The reader of Luke’s story must ask, “Was Jesus being serious?” If it only took a little bit of faith, a bit so small you could hardly see it, to uproot mulberry trees and cast them into the Sea of Galilee, think what mischief people could do if they had great faith. I do not suppose Luke wanted the reader to think that Jesus intended his words to be taken at face value. In my opinion, Luke wanted to present Jesus revealing to the disciples that they had made a silly request. Instead of telling them directly that they had made a silly request, however, he gave them a silly answer. To make sure that the disciples did not misunderstand, Luke says Jesus went on to suggest that asking for more faith is as foolish as a slave expecting that his master will ask him to sit at the table and have dinner before the master and the family have eaten. Everybody knows that even though a slave may have put in a full day’s work in the field he will have to serve the master and the family before he can eat. To expect life to be otherwise would be ridiculous.
Then Luke moves on to other matters without bothering to relate how the disciples reacted, but I imagine they would have been disappointed and that their disappointment might have turned to anger. I think they developed an appreciation for what he had given them only after his death. Jesus had suggested that they did not need more faith, for they had all the faith they could ever use, all the faith they needed to face life and death. If they had any more faith, they might do something dangerous, such as uprooting mulberry trees and sending them flying to the sea.
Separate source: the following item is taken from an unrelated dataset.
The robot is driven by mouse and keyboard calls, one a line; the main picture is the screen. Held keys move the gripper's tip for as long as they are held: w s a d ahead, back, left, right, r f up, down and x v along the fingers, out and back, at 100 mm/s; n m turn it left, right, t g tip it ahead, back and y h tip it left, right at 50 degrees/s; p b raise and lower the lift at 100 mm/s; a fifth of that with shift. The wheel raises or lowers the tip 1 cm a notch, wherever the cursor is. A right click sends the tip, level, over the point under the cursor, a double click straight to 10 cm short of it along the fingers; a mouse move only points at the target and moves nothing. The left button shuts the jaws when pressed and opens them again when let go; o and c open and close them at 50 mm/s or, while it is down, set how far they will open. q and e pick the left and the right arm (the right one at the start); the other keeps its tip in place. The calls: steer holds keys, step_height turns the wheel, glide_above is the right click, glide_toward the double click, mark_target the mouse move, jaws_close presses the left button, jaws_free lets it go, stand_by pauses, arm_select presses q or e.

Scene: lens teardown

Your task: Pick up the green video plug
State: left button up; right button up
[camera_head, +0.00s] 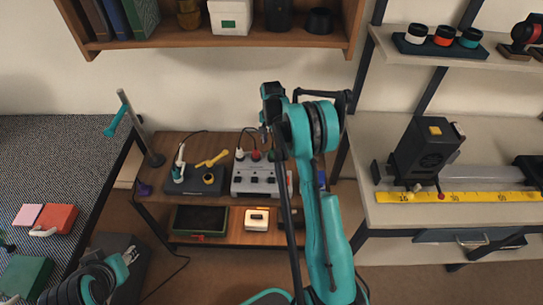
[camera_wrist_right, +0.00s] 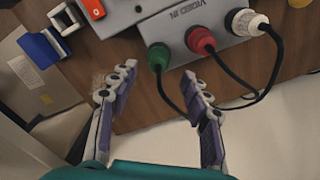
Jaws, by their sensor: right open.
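The green video plug (camera_wrist_right: 158,57) is plugged into the edge of a grey box (camera_wrist_right: 190,20) marked VIDEO IN. A red plug (camera_wrist_right: 200,40) and a white plug (camera_wrist_right: 245,22) sit beside it, each with a black cable. My right gripper (camera_wrist_right: 160,80) is open and empty. Its fingertips are spread to either side, with the green plug just beyond the gap between them. In the head view the grey box (camera_head: 250,182) stands on a wooden shelf, and my right gripper (camera_head: 265,135) is over its back edge. My left gripper (camera_head: 129,256) is at lower left, away from the box; its opening is unclear.
A dark device (camera_head: 190,187) with a yellow-handled tool lies left of the grey box. A metal post (camera_head: 150,150) stands at the shelf's left end. In the wrist view a blue-and-white object (camera_wrist_right: 45,45) lies left of the box. A bench (camera_head: 400,213) with a yellow ruler is at right.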

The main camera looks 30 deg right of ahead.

Apparently Jesus did not care to spend much time with people of great faith but instead surrounded himself with those of little faith. He was so fond of little faith people that he discouraged them from trying to acquire more faith. At least that is the way the gospels according to Matthew and Luke present Jesus. Non-religious people might have much to learn from Jesus if they can see him as a friend to those who do not have much faith.